» **EXERCISE BRIEF**:
Find the line with "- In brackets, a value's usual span", then retype it and each later line through the last, exactly. Leave out pictures.
══ AVAILABLE DATA ══
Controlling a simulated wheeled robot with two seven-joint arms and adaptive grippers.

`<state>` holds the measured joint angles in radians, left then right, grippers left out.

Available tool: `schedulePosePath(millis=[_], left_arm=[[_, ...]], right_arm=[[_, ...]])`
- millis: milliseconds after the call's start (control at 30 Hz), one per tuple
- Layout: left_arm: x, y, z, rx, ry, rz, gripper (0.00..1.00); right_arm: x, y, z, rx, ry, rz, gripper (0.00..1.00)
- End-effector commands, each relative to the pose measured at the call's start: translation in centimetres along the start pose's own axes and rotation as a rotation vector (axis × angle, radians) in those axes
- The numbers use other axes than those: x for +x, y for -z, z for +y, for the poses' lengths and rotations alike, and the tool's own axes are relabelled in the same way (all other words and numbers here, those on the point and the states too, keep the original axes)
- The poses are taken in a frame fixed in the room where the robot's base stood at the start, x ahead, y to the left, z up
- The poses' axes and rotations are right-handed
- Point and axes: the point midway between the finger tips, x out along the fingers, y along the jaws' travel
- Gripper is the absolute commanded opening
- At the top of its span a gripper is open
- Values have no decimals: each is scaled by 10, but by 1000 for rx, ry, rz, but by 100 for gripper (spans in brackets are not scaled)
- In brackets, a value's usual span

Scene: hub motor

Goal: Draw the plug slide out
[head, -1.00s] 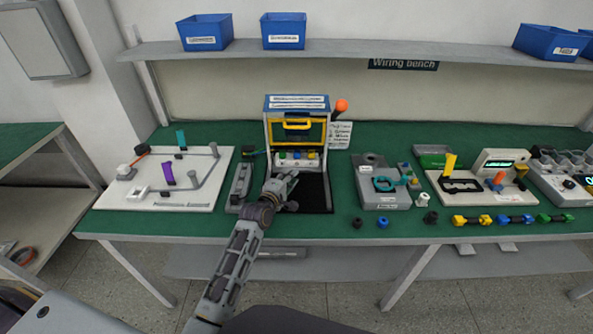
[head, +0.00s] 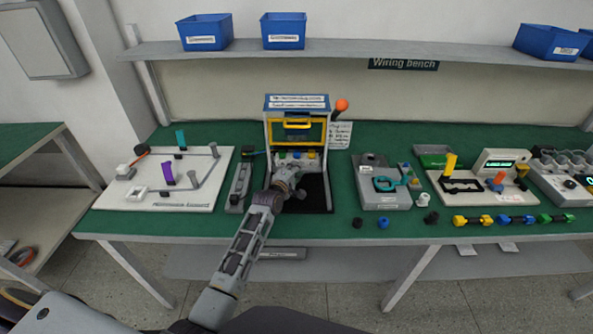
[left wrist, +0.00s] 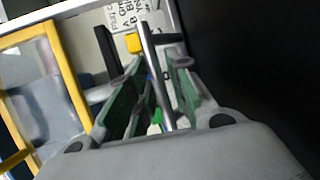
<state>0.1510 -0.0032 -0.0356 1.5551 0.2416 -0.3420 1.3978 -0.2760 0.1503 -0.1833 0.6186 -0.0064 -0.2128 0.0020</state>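The blue-and-white fixture (head: 297,101) with a yellow-framed window (head: 298,133) stands at the back middle of the bench. At its foot is a pale slide front with coloured plugs (head: 297,155). My left gripper (head: 291,172) is directly in front of it and hides part of it. In the left wrist view, a silver bar (left wrist: 153,62) runs between the green-padded fingers of the left gripper (left wrist: 157,75), which stand apart. Whether they touch the bar is unclear. Yellow (left wrist: 133,42), blue and green parts show behind. My right gripper is out of view.
A dark recess or mat (head: 317,193) lies in front of the fixture. A white wiring board (head: 165,190) is left, a grey box (head: 385,194) right. An orange-knobbed lever (head: 341,105) and printed card (head: 340,136) stand beside the fixture. Loose connectors line the front edge.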

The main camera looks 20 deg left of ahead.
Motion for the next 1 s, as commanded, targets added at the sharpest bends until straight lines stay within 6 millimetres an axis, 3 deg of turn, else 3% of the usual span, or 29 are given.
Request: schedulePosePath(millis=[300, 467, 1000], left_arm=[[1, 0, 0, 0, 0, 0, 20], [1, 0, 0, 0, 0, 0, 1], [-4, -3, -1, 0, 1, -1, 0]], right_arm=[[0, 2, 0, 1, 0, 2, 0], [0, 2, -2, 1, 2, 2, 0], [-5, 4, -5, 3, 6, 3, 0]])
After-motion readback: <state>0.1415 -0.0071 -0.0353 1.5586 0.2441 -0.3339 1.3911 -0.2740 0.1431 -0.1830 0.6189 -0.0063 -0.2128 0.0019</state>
═══
» **ANSWER IN FULL**:
- In brackets, a value's usual span

Scene: hub motor

Goal: Draw the plug slide out
[head, -1.00s] 
[head, +0.00s] 
[left wrist, +0.00s] 
<state>0.1510 -0.0032 -0.0356 1.5551 0.2416 -0.3420 1.3978 -0.2760 0.1503 -0.1833 0.6186 -0.0064 -0.2128 0.0020</state>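The blue-and-white fixture (head: 297,101) with a yellow-framed window (head: 298,133) stands at the back middle of the bench. At its foot is a pale slide front with coloured plugs (head: 297,155). My left gripper (head: 291,172) is directly in front of it and hides part of it. In the left wrist view, a silver bar (left wrist: 153,62) runs between the green-padded fingers of the left gripper (left wrist: 157,75), which stand apart. Whether they touch the bar is unclear. Yellow (left wrist: 133,42), blue and green parts show behind. My right gripper is out of view.
A dark recess or mat (head: 317,193) lies in front of the fixture. A white wiring board (head: 165,190) is left, a grey box (head: 385,194) right. An orange-knobbed lever (head: 341,105) and printed card (head: 340,136) stand beside the fixture. Loose connectors line the front edge.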

The main camera looks 20 deg left of ahead.
Motion for the next 1 s, as commanded, targets added at the sharpest bends until straight lines stay within 6 millimetres an axis, 3 deg of turn, else 3% of the usual span, or 29 are given.
Request: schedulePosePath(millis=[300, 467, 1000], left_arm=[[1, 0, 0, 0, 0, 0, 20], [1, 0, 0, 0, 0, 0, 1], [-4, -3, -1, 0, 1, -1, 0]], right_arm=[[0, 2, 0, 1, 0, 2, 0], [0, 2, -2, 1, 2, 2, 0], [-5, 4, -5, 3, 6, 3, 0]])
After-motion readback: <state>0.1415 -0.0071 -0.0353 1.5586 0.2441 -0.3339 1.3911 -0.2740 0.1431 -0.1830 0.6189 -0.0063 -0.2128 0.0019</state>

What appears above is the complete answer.